A Grantor Charitable Lead Trust offers the grantor/donor an immediate income tax deduction for the donation made to the charity. However, the grantor/donor will need to include all of the income earned by the trust on their annual income tax return. A non-grantor charitable lead trust does not provide the grantor/donor with an initial income tax deduction. However, in many instances, a non-grantor CLT will be more beneficial to your overall estate plan and may also help you achieve your goal of minimizing estate taxes. Whether a grantor or non-grantor CLT is most suitable for you will depend upon several factors, including your current level of income, your desired tax results, and how much time you have available to implement your CLT strategy.

When is the best time to set up a charitable lead trust?

Establishing a Charitable Lead Trust at the right time can significantly affect its effectiveness.
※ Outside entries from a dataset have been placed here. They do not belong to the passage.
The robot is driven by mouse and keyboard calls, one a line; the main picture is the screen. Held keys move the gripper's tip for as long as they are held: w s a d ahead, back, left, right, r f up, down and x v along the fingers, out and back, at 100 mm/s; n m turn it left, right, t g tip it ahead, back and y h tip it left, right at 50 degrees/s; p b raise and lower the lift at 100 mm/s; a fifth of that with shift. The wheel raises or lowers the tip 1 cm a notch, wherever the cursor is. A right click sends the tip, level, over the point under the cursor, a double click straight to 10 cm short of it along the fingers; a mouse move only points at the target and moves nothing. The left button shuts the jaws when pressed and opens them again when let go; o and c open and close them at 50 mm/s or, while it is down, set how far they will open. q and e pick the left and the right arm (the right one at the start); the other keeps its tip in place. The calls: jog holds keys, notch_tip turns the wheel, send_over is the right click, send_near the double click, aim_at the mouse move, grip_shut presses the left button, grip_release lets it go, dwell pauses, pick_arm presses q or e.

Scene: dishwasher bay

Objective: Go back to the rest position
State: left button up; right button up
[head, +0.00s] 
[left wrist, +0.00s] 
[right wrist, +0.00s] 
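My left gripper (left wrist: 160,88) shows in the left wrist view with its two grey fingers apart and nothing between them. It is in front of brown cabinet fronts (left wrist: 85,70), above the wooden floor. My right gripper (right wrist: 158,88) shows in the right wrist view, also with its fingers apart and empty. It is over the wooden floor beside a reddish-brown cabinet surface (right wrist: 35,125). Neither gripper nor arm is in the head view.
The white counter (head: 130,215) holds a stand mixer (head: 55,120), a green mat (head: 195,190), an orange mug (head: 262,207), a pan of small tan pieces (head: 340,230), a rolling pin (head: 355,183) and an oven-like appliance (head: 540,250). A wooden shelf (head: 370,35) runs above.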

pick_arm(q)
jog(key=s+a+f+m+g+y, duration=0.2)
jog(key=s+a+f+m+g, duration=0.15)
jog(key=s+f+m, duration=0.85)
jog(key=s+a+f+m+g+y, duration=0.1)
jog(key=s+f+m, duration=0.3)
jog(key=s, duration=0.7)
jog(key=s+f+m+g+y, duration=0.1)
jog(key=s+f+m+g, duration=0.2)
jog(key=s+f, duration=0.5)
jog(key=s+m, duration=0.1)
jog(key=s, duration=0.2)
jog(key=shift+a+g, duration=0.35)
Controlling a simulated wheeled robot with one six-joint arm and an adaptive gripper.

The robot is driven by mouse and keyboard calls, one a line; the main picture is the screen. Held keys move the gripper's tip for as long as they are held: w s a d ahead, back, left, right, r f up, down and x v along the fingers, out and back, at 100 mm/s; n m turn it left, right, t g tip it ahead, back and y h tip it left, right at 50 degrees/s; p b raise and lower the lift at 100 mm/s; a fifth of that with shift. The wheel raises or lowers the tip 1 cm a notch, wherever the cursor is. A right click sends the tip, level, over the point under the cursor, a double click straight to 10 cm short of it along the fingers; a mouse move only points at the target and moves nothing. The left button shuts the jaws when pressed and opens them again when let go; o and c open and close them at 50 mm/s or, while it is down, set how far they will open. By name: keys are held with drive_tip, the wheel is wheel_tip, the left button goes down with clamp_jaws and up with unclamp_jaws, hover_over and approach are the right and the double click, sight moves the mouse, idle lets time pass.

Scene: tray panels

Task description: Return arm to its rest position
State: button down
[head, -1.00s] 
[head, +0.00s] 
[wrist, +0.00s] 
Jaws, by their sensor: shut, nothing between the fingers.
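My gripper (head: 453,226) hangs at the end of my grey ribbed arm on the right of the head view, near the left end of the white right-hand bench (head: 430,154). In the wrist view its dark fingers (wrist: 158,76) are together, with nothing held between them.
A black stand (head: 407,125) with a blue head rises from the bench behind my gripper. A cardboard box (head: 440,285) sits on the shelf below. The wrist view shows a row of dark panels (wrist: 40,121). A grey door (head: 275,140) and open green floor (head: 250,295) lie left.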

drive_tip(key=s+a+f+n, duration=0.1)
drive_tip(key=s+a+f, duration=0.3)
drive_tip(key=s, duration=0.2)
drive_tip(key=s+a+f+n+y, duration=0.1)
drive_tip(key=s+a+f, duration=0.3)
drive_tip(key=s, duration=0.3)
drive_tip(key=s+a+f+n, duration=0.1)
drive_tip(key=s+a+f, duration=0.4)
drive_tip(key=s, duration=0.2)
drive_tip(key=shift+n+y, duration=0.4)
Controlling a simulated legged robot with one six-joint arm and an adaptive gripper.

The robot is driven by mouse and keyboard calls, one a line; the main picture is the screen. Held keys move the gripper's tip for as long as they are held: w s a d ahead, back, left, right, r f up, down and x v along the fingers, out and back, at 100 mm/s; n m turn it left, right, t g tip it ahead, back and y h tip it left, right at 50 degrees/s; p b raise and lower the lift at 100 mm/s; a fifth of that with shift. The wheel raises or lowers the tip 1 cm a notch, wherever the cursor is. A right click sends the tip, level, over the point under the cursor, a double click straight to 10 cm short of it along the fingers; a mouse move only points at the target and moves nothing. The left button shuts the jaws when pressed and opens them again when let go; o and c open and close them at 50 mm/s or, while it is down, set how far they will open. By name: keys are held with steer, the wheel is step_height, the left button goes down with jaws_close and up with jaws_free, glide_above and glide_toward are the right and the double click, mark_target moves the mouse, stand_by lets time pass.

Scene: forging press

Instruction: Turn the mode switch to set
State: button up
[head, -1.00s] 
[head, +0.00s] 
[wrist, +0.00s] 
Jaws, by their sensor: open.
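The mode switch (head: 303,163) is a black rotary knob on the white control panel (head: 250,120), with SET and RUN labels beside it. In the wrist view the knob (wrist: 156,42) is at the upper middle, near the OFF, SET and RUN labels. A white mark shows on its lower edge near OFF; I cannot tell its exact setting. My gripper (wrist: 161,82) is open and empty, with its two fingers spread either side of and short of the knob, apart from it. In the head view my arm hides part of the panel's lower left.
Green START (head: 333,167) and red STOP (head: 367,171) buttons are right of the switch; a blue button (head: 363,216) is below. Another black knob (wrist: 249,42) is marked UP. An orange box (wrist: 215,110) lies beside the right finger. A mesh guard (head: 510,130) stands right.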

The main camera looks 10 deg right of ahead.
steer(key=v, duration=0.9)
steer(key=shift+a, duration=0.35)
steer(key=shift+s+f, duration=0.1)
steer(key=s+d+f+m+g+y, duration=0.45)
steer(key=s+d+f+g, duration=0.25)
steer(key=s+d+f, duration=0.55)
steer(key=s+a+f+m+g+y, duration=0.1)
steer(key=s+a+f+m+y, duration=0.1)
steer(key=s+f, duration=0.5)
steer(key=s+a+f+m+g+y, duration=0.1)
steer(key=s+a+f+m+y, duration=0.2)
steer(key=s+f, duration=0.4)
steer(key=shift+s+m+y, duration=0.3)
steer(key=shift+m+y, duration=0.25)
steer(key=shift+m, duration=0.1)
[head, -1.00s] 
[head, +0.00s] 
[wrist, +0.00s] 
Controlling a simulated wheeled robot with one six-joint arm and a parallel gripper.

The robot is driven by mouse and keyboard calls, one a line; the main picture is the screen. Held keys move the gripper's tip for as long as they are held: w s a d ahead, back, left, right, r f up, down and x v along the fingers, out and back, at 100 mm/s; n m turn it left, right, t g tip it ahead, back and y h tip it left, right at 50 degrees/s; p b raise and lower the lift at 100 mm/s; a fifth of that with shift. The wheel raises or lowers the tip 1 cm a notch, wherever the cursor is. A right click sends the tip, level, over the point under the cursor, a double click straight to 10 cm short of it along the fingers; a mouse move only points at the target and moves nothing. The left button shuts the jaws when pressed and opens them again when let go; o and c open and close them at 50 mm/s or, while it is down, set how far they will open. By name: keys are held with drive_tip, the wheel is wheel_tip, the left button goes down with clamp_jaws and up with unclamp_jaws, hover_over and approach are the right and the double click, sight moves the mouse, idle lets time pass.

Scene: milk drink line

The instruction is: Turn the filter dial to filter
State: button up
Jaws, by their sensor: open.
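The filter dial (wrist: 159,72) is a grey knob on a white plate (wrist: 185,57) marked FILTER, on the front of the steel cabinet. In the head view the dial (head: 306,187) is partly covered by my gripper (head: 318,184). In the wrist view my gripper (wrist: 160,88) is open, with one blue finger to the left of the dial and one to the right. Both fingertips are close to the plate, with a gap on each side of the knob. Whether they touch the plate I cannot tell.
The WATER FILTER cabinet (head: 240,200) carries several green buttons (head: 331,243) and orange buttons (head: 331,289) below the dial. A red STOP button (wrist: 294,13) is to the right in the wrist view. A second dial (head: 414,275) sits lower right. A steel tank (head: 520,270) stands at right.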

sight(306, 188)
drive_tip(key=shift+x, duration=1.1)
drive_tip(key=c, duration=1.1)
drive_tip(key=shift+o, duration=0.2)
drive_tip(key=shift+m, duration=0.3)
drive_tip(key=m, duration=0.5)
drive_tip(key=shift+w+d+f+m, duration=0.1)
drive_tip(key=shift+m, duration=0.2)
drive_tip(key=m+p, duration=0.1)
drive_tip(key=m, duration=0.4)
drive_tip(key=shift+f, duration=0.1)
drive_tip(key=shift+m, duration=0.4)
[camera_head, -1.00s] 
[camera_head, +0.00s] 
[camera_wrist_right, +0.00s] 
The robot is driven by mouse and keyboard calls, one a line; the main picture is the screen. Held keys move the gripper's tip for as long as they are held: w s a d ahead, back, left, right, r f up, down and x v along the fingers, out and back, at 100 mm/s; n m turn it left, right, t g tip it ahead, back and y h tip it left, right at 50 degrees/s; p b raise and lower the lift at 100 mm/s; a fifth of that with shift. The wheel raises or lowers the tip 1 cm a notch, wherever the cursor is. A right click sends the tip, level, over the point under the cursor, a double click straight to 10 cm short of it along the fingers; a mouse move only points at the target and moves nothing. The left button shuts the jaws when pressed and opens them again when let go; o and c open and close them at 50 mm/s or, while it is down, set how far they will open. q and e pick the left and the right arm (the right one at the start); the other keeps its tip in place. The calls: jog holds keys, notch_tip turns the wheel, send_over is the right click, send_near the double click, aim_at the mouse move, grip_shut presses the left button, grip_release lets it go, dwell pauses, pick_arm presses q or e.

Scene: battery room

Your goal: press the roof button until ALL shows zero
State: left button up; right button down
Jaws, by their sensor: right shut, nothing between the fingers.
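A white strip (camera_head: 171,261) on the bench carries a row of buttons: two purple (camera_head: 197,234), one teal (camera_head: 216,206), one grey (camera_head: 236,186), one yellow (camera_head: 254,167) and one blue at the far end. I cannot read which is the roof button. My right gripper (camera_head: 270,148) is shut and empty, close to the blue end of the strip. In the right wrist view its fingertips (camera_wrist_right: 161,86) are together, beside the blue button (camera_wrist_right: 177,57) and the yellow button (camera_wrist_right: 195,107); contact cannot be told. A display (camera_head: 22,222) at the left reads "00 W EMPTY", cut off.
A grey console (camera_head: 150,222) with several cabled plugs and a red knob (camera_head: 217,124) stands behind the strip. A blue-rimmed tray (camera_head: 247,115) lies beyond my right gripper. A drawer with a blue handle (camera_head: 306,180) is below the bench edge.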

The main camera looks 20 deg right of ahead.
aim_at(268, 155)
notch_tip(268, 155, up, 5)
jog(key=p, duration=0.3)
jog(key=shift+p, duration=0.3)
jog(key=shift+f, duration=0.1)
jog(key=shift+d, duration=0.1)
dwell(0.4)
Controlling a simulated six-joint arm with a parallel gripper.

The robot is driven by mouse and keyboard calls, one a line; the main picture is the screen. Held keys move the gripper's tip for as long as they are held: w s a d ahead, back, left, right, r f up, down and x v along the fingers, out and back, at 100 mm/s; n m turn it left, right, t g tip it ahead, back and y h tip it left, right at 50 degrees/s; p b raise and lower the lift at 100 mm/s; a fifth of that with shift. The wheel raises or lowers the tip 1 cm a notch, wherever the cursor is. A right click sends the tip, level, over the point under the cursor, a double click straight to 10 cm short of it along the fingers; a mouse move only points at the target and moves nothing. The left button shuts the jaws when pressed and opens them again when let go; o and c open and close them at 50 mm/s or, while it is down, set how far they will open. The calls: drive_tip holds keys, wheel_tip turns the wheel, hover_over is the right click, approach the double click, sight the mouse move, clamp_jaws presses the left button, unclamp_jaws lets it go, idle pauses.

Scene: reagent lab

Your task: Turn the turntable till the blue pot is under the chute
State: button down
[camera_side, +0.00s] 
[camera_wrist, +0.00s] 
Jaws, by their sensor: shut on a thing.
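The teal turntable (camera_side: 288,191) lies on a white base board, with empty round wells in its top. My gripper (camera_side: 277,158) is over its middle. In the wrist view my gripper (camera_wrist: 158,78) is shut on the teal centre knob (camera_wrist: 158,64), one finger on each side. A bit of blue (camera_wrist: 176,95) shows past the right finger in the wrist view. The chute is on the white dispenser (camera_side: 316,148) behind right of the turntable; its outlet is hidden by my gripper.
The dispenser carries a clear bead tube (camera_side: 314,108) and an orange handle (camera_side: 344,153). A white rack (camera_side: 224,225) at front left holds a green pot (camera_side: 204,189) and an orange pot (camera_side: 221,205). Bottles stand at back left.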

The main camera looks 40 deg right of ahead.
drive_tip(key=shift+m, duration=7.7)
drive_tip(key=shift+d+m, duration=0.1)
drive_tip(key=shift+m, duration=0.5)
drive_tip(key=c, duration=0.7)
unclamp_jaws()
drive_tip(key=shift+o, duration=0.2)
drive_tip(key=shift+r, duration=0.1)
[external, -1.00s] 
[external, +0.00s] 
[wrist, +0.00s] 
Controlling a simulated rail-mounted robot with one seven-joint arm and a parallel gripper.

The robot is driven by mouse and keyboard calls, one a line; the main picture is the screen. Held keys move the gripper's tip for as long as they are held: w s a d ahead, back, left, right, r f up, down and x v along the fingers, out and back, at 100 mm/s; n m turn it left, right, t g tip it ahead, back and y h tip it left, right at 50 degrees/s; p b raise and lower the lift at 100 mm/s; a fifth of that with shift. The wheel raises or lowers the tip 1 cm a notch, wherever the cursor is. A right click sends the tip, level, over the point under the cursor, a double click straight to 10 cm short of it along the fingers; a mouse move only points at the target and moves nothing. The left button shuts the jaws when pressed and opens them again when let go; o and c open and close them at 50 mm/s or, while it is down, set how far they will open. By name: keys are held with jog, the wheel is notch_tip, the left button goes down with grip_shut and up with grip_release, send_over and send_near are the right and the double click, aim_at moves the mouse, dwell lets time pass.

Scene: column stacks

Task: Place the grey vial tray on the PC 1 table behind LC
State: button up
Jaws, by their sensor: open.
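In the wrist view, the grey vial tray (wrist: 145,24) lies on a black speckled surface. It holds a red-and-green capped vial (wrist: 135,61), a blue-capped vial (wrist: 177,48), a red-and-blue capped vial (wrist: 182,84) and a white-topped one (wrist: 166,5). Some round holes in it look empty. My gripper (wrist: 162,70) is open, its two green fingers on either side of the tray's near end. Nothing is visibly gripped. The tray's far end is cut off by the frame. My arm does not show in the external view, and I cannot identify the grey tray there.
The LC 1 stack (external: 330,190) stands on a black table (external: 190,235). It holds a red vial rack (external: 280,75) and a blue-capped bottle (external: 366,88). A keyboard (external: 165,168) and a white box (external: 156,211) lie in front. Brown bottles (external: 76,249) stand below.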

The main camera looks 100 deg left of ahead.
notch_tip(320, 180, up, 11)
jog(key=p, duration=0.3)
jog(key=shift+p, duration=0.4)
Consider establishing one when:
You believe that interest rates (Section 7520 Rate) will be advantageous for planning purposes.
Your asset values are currently depressed, and you expect them to appreciate over time.
You expect a liquidity event (i.e., sale of your business) in the near future.
You believe that your state and federal estate tax exemption levels will decrease.
Properly timing the establishment of your CLT can lead to more favorable wealth transfer outcomes.

Are there risks associated with a charitable lead trust?

Yes. Once a charitable lead trust is created, it is typically irrevocable. This means that once you have created a CLT, you generally cannot reverse the terms of such an agreement. Therefore, you should carefully model potential outcomes and seek professional advice before establishing a CLT. There are also administrative costs and compliance issues associated with creating and maintaining a CLT.